[BEGIN]

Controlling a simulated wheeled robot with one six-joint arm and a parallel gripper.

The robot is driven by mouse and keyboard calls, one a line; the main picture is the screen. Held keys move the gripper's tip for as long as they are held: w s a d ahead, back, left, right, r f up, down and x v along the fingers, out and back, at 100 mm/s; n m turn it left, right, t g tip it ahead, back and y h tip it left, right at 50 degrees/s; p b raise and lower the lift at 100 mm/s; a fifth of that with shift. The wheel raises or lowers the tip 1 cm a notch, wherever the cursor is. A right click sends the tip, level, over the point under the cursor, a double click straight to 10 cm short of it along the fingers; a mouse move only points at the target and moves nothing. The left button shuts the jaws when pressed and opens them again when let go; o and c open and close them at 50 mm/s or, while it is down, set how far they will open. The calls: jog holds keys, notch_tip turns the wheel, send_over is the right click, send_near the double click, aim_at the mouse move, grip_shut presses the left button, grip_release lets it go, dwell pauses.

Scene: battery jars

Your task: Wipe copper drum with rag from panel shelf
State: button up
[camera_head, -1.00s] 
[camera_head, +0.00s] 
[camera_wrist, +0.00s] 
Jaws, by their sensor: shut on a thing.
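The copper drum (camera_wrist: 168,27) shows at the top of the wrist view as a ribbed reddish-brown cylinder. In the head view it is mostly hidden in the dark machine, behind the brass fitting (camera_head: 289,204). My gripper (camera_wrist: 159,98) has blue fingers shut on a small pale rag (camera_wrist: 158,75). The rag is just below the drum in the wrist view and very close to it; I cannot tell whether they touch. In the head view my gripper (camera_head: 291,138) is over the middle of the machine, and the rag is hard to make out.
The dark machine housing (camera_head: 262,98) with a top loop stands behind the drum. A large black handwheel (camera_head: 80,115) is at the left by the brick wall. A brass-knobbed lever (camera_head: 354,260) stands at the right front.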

[END]

## TASK BRIEF
In the listing above, locate the line containing "Your task: Wipe" and the line containing "[camera_wrist, +0.00s]", then transcribe both and every line between them verbatim.

## REPLY TO THE EXERCISE
Your task: Wipe copper drum with rag from panel shelf
State: button up
[camera_head, -1.00s] 
[camera_head, +0.00s] 
[camera_wrist, +0.00s] 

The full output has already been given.